Mi chiamo Ivan Muthiac e vengo di Sarajevo di Vincenzo Gambardella: recensione libro

Mi chiamo Ivan Muthiac e vengo di Sarajevo è un libro sorprendente di Vincenzo Gambardella, scrittore riservato – non ha social e preferisce far parlare i romanzi, rispetto all’autopromozione – ma prolifico. Soprattutto negli ultimi anni ha scritto tanto, e io che sono stato molto fortunato, ho avuto il piacere di leggere alcuni dei suoi ultimi lavori trovandoli sempre di altissimo livello.

Dopo essermi perso con ammirazione nel racconto dei fuochisti in Vinicio Sparafuoco detto Toccacielo e aver apprezzato la storia della coppia di muti proprietari di un banco dei pegni di Come tutte le cose dell’universo, ho letto la storia toccante e commovente di Ivan Muthiac, ragazzino che suona bene la chitarra e, orfano, scappa dalla guerra di Sarajevo.
Come molti dei personaggi di Gambardella, il protagonista è spaesato e costantemente alla ricerca di sè, emarginato, ma durante la storia piano piano cresce, matura, trova il suo posto nel mondo.

Ma prima di farlo, sono tante le vicende che vive, più negative che positive, ma da ognuna apprende qualcosa. Sono tanti i suoi tormenti, e solo dopo esserci passato attraverso può finalmente trovare pace.

Il piccolo Ivan e il suo viaggio. Dalla Jugoslavia a Napoli, e poi a Milano, vive la sua vita umile con la chitarra sempre nel cuore. Nulla può separarlo da questo oggetto magico, quasi una prosecuzione del suo corpo, la sua compagna di vita. Vive in una comunità di orfani, dove ci sono altri ragazzini come lui, pieni di problemi, che cercano il loro posto nel mondo.
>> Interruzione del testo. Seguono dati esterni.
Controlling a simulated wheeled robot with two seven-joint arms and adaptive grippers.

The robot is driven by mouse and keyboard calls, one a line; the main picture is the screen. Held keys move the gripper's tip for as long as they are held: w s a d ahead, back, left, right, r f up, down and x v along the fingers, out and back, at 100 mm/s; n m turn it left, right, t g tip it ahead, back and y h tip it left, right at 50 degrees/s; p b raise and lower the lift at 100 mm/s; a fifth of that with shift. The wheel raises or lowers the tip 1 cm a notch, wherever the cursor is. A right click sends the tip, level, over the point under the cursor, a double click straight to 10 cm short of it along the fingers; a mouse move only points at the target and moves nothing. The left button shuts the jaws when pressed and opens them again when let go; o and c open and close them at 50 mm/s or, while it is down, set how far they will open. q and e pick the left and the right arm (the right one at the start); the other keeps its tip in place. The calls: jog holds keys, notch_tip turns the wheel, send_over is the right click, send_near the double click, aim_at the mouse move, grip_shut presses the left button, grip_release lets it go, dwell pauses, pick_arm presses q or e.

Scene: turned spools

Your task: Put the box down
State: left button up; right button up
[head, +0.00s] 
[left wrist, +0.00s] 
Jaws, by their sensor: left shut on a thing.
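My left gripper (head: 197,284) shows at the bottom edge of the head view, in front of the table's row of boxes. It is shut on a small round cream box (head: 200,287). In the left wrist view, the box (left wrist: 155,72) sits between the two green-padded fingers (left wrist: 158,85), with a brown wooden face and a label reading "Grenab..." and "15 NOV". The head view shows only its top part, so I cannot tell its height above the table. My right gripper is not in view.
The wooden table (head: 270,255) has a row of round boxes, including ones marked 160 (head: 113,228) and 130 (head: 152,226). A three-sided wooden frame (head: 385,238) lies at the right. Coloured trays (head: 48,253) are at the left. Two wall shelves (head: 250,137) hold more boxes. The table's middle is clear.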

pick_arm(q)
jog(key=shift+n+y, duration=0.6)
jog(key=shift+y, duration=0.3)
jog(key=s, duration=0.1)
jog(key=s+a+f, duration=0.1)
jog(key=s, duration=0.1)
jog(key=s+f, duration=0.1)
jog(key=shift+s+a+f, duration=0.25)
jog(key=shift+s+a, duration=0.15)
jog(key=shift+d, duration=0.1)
Ed è nel capoluogo lombardo che arriverà l’incontro che cambia per sempre la sua vita: un professore di chitarra gli fa ascoltare Django Reinhardt, e lui si innamora della sua musica. Intanto il ragazzino cresce, e vive un anno incredibile, ricco di incontri, di scelte, di avventure in compagnia di vecchi e nuovi amici. Sempre nel segno della musica.

La scrittura di Gambardella è come sempre leggera come un acquerello, ma penetra dentro. Le storie che racconta sono belle perché semplici ma universali, e sempre segnate da una grazia e un dinamismo sorprendenti.

I personaggi prendono vita nelle sue pagine, e noi restiamo curiosi e incantati a seguirne le vicende. Non si può che legare e affezionarsi a questo ragazzino testardo e con il cuore buono, che non riesce sempre ad esprimere tutte le sue capacità, chitarra a parte. E si coglie in pieno anche la grande umanità di Gambardella, scrittore sincero e appassionato, e ancor prima insegnante, che probabilmente avrà conosciuto tanti ragazzini come Ivan, innamorati della vita e desiderosi di trovare il loro posto nel mondo.

“Mi chiamo Muthiac e vengo di Sarajevo” di Vincenzo Gambardella, edizioni Il Seme Bianco. Libri da Leggere.